# Start of SOURCE DATA

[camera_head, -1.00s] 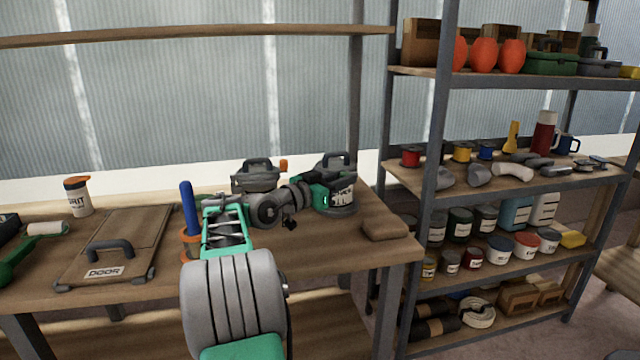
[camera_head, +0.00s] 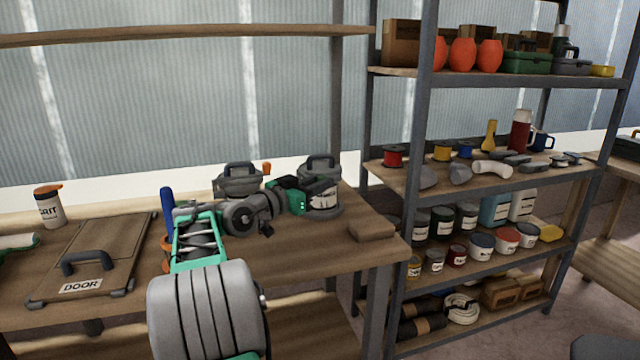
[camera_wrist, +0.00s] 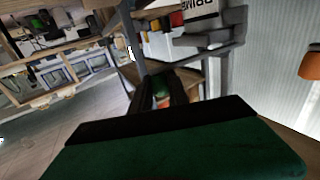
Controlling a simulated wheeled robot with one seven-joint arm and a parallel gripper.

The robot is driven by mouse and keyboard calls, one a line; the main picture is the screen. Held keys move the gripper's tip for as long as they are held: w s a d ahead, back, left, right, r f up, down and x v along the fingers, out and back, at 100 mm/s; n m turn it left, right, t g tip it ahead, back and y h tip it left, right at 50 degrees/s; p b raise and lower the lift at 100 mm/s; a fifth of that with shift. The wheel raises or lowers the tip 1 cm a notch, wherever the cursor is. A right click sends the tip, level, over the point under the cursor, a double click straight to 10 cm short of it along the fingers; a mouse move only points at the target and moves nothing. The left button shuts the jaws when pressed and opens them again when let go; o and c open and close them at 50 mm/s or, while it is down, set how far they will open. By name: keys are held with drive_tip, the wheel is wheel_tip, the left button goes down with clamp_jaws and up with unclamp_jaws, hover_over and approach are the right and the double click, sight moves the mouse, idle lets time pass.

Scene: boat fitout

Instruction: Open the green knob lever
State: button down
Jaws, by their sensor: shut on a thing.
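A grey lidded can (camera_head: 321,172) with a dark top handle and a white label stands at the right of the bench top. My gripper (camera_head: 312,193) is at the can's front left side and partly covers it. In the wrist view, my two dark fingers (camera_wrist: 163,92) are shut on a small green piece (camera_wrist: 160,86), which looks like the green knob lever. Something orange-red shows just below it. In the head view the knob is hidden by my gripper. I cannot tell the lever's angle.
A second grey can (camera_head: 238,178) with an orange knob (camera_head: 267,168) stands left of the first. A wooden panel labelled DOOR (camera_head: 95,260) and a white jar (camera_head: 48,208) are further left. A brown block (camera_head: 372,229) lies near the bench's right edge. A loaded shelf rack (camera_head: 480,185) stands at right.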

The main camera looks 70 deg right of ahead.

# End of SOURCE DATA

Your task is an exact transcription of all the data, minus the pictures.

[camera_head, -1.00s] 
[camera_head, +0.00s] 
[camera_wrist, +0.00s] 
Controlling a simulated wheeled robot with one seven-joint arm and a parallel gripper.

The robot is driven by mouse and keyboard calls, one a line; the main picture is the screen. Held keys move the gripper's tip for as long as they are held: w s a d ahead, back, left, right, r f up, down and x v along the fingers, out and back, at 100 mm/s; n m turn it left, right, t g tip it ahead, back and y h tip it left, right at 50 degrees/s; p b raise and lower the lift at 100 mm/s; a fifth of that with shift. The wheel raises or lowers the tip 1 cm a notch, wherever the cursor is. A right click sends the tip, level, over the point under the cursor, a double click straight to 10 cm short of it along the fingers; a mouse move only points at the target and moves nothing. The left button shuts the jaws when pressed and opens them again when let go; o and c open and close them at 50 mm/s or, while it is down, set how far they will open. By name: keys are held with drive_tip, the wheel is wheel_tip, the left button goes down with clamp_jaws and up with unclamp_jaws, hover_over and approach are the right and the double click, sight moves the mouse, idle lets time pass.

Scene: boat fitout

Instruction: Open the green knob lever
State: button down
Jaws, by their sensor: shut on a thing.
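A grey lidded can (camera_head: 321,172) with a dark top handle and a white label stands at the right of the bench top. My gripper (camera_head: 312,193) is at the can's front left side and partly covers it. In the wrist view, my two dark fingers (camera_wrist: 163,92) are shut on a small green piece (camera_wrist: 160,86), which looks like the green knob lever. Something orange-red shows just below it. In the head view the knob is hidden by my gripper. I cannot tell the lever's angle.
A second grey can (camera_head: 238,178) with an orange knob (camera_head: 267,168) stands left of the first. A wooden panel labelled DOOR (camera_head: 95,260) and a white jar (camera_head: 48,208) are further left. A brown block (camera_head: 372,229) lies near the bench's right edge. A loaded shelf rack (camera_head: 480,185) stands at right.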

The main camera looks 70 deg right of ahead.

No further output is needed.